■ **Do this**
Locate, in the data below, the line that contains "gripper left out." and the line that contains "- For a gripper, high"; reproduce exactly those two lines and every line between them, nothing more.

____________________

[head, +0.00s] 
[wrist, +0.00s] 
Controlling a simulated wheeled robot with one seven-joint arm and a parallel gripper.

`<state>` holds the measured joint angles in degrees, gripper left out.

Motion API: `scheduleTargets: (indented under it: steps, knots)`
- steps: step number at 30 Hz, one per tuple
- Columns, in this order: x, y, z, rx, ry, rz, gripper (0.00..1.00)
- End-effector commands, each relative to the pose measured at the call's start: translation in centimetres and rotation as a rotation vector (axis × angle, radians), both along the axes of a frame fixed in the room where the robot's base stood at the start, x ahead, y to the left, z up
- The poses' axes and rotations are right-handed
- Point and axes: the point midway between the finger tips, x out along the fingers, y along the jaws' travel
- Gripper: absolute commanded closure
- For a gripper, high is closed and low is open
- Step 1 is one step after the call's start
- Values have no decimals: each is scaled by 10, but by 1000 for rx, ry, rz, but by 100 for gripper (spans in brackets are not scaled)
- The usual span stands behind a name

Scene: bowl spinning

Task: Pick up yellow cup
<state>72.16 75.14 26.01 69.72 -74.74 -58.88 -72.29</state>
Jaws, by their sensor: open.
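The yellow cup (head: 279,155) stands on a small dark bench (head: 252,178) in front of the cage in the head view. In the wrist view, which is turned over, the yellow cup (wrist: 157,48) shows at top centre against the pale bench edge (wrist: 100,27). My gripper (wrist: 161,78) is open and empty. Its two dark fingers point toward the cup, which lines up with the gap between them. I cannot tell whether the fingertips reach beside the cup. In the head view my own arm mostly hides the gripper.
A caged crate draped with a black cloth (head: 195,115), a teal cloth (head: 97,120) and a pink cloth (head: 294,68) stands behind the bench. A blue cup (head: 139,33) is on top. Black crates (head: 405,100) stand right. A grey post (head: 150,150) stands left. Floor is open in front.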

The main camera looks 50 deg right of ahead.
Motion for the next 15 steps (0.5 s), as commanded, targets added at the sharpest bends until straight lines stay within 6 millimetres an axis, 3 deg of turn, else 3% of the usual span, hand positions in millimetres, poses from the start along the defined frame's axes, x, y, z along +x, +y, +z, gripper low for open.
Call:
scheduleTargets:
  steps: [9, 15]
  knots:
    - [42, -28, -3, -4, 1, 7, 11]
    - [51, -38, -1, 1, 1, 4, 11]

____________________

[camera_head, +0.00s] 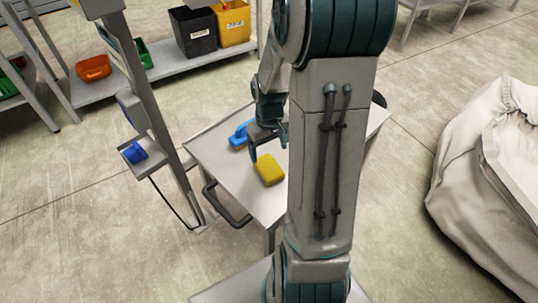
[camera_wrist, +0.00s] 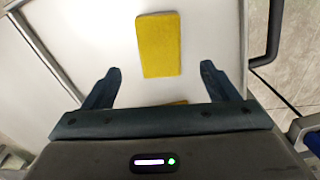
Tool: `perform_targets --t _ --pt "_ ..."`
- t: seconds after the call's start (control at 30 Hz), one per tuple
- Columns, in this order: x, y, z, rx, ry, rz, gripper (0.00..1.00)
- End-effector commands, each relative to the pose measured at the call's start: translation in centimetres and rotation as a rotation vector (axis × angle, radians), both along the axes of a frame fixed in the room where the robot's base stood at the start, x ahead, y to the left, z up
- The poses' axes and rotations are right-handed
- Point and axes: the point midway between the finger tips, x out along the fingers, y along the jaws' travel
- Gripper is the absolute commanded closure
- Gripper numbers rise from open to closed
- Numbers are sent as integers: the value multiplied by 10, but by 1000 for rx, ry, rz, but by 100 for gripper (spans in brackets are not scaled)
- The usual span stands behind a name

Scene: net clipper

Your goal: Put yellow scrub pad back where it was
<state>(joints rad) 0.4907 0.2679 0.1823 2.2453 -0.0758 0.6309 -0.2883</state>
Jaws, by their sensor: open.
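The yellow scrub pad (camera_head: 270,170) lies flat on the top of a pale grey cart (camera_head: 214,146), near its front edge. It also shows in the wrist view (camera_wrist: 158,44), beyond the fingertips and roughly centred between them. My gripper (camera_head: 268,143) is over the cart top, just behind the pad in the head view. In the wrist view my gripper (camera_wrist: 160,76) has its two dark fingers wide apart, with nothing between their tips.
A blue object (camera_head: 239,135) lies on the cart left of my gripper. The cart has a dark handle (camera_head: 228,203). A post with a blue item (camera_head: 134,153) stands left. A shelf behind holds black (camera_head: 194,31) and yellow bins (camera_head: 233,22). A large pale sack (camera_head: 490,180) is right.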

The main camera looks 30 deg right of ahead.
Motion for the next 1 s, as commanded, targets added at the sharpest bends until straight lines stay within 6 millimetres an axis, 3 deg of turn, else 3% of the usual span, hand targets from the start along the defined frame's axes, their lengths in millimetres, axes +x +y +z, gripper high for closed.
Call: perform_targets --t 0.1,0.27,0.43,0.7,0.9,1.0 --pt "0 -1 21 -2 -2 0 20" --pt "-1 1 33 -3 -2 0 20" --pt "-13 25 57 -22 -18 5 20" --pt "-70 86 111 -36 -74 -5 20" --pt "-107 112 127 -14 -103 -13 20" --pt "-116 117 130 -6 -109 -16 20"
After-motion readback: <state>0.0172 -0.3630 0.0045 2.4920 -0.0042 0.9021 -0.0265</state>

____________________

■ **Result**
`<state>` holds the measured joint angles in degrees, gripper left out.

Motion API: `scheduleTargets: (indented under it: steps, knots)`
- steps: step number at 30 Hz, one per tuple
- Columns, in this order: x, y, z, rx, ry, rz, gripper (0.00..1.00)
- End-effector commands, each relative to the pose measured at the call's start: translation in centimetres and rotation as a rotation vector (axis × angle, radians), both along the axes of a frame fixed in the room where the robot's base stood at the start, x ahead, y to the left, z up
- The poses' axes and rotations are right-handed
- Point and axes: the point midway between the finger tips, x out along the fingers, y along the jaws' travel
- Gripper: absolute commanded closure
- For a gripper, high is closed and low is open

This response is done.